-------- Data to process

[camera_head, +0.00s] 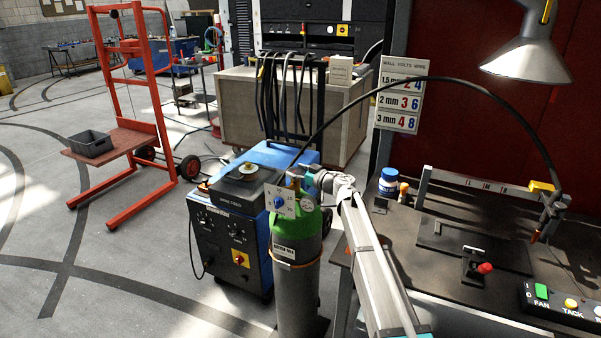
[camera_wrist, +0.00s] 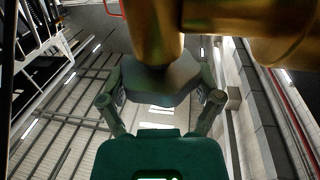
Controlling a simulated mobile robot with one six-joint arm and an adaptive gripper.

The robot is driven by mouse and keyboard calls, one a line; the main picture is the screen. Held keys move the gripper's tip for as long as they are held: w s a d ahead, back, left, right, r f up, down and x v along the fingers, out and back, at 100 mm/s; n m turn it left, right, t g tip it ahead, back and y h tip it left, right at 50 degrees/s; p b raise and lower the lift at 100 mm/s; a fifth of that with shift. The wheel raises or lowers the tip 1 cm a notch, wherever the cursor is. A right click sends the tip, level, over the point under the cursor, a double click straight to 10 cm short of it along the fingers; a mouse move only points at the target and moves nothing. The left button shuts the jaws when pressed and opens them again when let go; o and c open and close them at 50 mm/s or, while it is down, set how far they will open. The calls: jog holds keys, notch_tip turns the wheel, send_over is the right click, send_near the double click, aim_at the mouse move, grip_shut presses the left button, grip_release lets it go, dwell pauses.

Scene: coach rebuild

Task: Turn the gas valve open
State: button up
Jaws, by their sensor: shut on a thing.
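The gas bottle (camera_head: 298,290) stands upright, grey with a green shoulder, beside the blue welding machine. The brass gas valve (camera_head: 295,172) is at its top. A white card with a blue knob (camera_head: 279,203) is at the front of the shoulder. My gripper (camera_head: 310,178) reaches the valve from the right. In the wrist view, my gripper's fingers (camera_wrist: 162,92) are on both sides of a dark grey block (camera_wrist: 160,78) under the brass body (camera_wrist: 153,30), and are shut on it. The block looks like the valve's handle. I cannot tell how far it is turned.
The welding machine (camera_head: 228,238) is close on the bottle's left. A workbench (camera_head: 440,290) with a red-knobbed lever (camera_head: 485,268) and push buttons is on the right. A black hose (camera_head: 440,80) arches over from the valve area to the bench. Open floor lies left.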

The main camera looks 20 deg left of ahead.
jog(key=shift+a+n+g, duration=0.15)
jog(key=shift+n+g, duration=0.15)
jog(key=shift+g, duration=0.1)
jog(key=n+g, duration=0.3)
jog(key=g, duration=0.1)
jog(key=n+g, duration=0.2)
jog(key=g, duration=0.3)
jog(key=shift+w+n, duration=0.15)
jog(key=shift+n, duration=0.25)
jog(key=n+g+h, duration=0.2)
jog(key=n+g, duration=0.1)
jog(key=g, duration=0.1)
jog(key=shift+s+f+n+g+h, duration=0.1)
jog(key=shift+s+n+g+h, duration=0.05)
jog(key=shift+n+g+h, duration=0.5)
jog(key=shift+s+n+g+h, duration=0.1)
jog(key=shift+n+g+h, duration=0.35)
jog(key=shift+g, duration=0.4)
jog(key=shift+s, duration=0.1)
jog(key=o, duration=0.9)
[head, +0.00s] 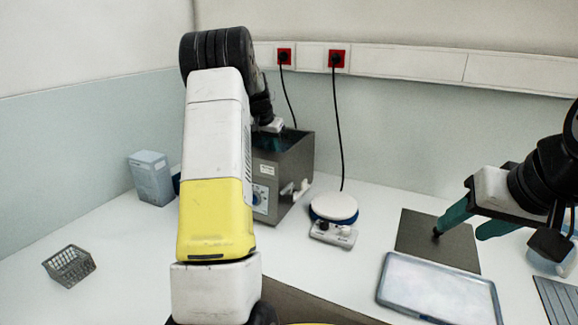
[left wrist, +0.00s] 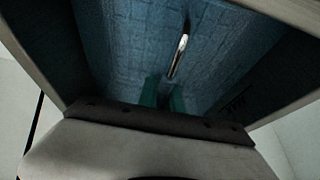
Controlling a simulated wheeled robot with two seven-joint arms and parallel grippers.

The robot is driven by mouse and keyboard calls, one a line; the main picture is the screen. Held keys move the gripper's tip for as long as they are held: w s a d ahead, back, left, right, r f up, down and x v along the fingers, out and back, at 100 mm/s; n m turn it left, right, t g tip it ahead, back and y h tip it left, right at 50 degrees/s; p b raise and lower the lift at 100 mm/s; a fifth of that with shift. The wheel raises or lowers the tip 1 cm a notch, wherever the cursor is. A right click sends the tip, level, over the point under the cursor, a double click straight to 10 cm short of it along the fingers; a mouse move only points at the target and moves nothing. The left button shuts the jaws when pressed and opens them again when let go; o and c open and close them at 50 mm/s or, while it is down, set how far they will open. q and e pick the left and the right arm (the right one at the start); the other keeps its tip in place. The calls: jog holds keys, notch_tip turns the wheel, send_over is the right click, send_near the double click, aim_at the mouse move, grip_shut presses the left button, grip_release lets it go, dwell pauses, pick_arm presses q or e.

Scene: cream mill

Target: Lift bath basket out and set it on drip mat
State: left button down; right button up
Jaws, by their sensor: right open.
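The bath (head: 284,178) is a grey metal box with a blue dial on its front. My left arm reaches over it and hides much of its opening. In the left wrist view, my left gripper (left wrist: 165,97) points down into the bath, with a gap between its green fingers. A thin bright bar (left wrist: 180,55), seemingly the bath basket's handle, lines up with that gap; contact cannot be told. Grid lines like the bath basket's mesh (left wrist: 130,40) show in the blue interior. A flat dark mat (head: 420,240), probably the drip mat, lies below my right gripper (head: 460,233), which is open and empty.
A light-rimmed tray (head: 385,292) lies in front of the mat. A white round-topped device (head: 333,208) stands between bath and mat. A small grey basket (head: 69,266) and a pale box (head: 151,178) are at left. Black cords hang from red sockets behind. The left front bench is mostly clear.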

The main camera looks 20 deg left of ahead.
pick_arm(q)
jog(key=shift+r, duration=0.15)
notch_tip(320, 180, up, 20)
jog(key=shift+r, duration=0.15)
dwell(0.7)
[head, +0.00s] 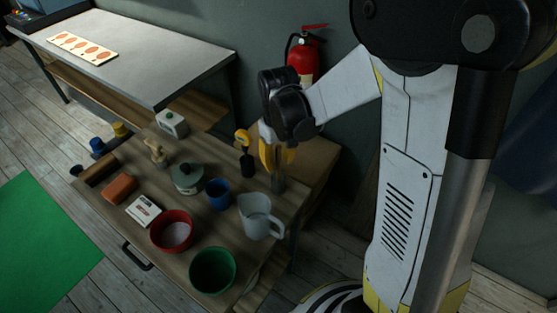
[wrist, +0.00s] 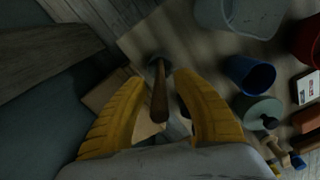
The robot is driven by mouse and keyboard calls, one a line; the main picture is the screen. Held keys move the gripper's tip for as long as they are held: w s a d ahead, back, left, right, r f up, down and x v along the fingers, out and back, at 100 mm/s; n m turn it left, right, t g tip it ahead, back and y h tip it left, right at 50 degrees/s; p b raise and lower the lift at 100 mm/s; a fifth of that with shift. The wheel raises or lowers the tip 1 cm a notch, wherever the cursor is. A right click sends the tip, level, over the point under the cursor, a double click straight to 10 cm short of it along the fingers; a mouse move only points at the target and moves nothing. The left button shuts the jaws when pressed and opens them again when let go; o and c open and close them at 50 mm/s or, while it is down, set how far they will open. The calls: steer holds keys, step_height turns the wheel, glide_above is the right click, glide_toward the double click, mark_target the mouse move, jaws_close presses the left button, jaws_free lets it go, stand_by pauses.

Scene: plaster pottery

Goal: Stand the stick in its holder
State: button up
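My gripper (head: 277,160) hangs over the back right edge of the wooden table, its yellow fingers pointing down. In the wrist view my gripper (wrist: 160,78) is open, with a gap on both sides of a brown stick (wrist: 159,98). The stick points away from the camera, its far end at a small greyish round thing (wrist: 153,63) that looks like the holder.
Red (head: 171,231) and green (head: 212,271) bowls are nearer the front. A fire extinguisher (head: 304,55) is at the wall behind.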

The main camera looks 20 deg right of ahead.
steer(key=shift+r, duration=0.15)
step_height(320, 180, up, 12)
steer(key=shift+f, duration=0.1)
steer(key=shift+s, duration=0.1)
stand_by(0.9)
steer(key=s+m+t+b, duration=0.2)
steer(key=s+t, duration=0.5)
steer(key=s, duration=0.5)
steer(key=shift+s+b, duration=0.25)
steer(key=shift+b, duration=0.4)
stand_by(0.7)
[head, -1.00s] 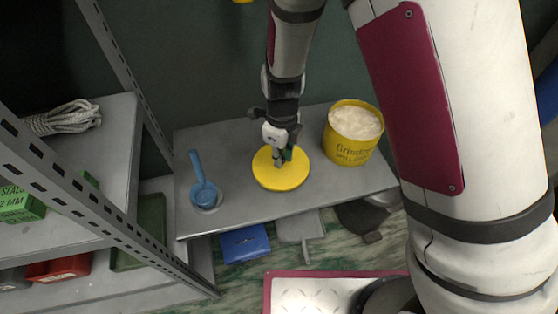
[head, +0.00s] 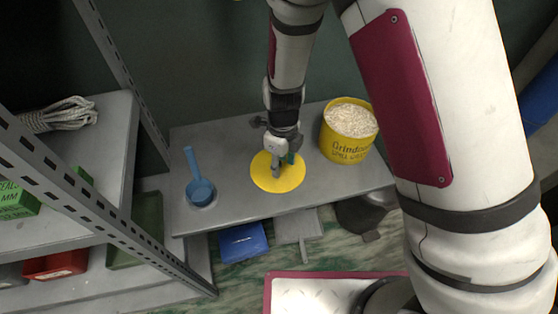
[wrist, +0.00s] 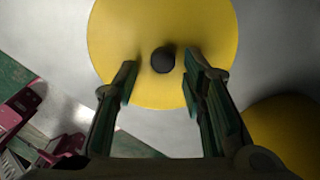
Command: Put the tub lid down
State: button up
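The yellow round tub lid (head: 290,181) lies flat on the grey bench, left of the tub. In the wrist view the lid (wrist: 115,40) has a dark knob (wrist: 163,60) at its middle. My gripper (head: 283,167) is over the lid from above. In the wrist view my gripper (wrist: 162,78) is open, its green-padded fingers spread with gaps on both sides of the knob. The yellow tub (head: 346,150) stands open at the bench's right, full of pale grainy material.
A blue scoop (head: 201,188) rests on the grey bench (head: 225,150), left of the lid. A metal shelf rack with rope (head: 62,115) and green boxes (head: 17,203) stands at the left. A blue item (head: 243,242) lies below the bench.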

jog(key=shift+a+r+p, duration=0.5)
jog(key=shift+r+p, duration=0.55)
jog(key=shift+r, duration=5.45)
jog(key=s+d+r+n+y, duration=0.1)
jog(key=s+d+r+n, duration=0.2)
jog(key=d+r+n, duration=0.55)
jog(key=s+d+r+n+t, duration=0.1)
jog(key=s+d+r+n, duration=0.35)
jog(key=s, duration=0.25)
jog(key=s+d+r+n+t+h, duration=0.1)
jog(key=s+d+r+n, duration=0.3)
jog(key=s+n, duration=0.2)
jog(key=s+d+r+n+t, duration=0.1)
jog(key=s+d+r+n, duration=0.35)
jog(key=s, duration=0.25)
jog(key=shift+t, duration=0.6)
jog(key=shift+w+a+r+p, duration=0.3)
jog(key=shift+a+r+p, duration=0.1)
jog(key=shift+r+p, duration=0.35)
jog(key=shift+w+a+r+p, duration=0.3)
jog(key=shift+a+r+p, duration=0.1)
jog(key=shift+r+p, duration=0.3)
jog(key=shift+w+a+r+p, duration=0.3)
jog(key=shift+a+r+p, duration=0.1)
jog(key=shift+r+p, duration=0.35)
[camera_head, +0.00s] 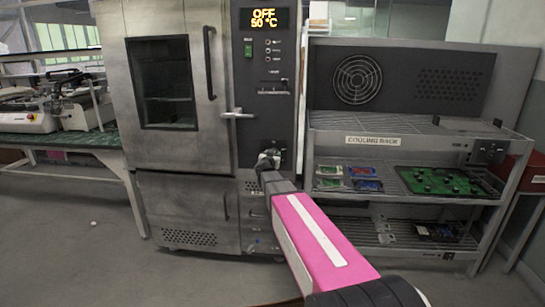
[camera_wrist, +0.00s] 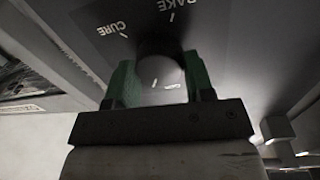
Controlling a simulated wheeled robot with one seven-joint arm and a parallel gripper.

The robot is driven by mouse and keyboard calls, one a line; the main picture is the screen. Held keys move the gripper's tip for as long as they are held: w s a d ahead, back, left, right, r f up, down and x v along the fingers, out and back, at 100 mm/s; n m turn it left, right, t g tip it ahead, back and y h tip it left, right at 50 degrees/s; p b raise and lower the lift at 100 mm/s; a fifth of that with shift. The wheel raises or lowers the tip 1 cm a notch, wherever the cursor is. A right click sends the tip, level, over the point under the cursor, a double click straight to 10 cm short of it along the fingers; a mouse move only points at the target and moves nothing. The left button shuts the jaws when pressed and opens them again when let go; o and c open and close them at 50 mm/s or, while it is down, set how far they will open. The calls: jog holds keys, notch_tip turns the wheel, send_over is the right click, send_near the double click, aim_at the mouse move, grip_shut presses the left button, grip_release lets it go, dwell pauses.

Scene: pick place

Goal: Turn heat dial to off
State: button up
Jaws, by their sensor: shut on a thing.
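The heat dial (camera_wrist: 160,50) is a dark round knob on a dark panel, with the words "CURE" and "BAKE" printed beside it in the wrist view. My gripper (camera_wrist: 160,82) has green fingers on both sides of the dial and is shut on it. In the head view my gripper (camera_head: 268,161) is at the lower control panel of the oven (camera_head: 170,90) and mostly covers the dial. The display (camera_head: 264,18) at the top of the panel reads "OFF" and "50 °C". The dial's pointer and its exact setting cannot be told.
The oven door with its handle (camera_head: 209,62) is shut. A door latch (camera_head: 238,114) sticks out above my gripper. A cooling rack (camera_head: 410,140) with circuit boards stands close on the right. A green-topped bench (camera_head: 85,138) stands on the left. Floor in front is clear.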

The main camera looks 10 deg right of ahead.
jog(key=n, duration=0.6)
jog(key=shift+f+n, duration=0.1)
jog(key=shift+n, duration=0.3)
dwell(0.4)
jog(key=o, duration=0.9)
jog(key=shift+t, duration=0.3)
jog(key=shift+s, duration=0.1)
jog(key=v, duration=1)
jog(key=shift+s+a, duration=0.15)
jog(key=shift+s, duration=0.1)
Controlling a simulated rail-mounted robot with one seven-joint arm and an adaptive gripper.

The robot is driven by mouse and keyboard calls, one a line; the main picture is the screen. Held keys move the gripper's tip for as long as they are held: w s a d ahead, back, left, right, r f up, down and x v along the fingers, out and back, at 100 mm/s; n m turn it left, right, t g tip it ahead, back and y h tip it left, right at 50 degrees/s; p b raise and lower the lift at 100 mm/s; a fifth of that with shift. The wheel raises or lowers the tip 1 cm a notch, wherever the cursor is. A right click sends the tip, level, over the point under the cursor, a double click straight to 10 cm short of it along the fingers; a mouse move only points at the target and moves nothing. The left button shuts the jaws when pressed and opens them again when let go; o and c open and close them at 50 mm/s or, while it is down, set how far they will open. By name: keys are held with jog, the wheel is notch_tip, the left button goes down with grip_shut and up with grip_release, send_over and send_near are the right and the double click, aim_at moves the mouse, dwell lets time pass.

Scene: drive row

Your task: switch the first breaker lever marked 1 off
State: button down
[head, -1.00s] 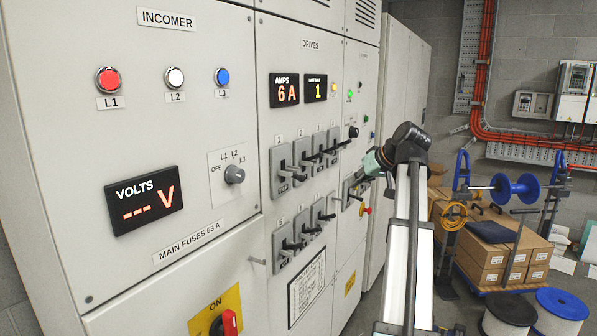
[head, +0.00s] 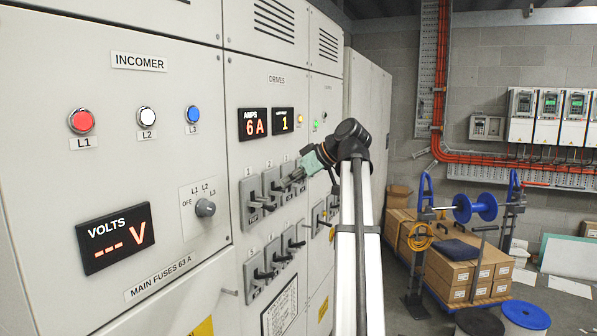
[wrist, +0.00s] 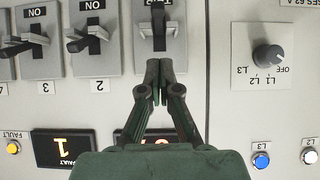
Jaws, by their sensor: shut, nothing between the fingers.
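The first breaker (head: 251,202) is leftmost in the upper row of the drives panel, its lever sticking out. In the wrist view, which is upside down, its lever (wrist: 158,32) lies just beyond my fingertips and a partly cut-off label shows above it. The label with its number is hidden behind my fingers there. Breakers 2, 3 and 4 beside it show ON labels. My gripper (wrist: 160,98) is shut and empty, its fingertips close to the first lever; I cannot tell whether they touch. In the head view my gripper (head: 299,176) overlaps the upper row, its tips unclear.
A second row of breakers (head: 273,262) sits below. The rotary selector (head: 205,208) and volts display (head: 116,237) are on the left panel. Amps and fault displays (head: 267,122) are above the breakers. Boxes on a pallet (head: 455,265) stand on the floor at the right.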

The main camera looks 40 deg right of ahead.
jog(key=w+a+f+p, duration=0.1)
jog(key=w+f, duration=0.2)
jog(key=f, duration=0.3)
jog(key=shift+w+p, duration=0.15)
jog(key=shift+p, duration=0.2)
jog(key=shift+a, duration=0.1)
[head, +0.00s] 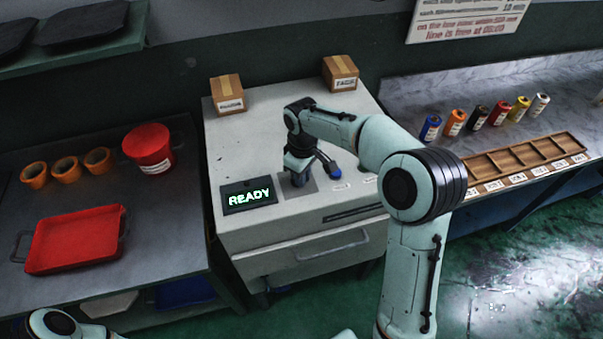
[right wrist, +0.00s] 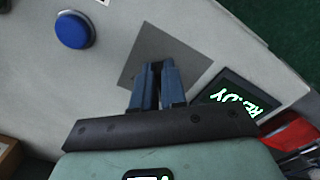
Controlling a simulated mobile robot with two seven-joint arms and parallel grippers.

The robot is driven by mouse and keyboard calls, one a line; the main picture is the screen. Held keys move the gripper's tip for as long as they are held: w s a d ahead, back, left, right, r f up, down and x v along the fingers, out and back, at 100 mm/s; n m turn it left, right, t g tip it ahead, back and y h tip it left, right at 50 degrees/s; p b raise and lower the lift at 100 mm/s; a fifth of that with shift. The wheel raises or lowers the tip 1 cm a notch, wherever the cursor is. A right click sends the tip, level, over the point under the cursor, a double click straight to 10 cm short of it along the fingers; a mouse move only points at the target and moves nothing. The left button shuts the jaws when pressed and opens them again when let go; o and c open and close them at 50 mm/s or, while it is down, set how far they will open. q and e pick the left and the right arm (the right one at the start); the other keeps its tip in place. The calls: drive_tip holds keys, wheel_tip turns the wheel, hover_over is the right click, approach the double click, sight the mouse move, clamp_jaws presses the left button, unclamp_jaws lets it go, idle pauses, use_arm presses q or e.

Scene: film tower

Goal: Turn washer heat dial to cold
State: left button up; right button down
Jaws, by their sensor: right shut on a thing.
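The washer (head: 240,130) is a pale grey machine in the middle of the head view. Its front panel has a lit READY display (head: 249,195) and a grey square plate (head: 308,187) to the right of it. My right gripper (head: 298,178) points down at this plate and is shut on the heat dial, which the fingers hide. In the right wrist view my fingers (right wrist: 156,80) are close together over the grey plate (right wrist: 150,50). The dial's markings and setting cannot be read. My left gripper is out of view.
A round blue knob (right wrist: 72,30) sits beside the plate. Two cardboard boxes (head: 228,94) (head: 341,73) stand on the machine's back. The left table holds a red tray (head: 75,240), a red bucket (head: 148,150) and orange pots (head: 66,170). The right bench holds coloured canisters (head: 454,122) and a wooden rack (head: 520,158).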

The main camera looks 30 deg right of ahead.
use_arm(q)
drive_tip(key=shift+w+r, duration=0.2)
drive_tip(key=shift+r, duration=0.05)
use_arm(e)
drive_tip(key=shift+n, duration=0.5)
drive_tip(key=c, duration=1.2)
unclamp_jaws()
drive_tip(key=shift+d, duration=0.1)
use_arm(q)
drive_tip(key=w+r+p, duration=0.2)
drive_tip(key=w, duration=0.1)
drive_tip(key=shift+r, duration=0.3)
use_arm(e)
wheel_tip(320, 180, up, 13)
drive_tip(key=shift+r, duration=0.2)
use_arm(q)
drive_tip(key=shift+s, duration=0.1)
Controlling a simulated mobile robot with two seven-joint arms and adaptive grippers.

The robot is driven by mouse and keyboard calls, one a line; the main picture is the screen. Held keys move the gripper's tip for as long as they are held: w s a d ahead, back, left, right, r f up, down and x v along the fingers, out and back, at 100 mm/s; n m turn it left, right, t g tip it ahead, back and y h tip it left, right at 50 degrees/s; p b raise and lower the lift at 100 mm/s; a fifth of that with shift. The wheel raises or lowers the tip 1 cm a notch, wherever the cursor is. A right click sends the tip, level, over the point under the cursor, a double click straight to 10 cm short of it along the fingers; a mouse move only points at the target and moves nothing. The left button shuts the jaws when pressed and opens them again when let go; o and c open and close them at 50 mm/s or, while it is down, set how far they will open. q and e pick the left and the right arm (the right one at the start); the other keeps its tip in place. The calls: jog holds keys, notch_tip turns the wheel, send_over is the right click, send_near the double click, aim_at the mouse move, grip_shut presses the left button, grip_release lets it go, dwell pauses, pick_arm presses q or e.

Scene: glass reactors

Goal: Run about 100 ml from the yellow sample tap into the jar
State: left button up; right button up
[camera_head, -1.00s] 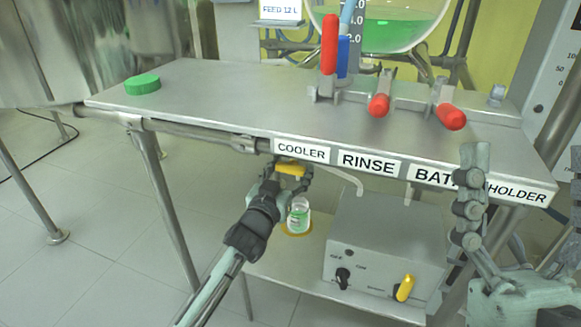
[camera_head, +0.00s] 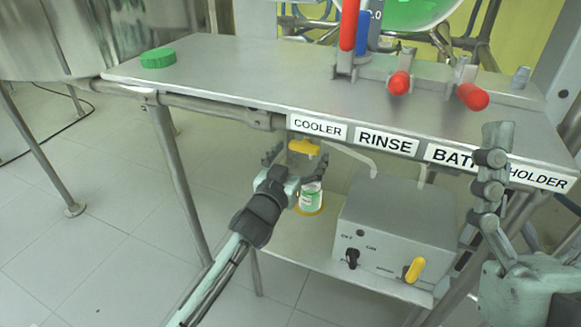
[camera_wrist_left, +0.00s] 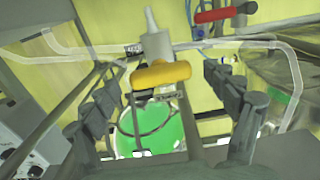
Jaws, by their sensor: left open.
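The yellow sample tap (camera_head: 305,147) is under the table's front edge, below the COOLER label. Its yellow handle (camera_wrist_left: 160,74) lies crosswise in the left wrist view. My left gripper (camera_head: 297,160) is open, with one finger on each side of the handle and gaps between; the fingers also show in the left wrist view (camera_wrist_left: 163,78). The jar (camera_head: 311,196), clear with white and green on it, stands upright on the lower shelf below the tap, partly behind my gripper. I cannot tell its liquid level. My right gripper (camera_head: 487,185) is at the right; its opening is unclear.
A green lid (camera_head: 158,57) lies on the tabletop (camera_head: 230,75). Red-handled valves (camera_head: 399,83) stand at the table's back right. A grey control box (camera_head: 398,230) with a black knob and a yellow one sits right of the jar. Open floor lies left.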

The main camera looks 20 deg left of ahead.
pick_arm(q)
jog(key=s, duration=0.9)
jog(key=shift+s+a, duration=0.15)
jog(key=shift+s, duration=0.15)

----------------

** To be done **
Identify all lines in the records above with the word "arms".

** Correct output **
Controlling a simulated wheeled robot with two seven-joint arms and parallel grippers.
Controlling a simulated mobile robot with two seven-joint arms and parallel grippers.
Controlling a simulated mobile robot with two seven-joint arms and adaptive grippers.

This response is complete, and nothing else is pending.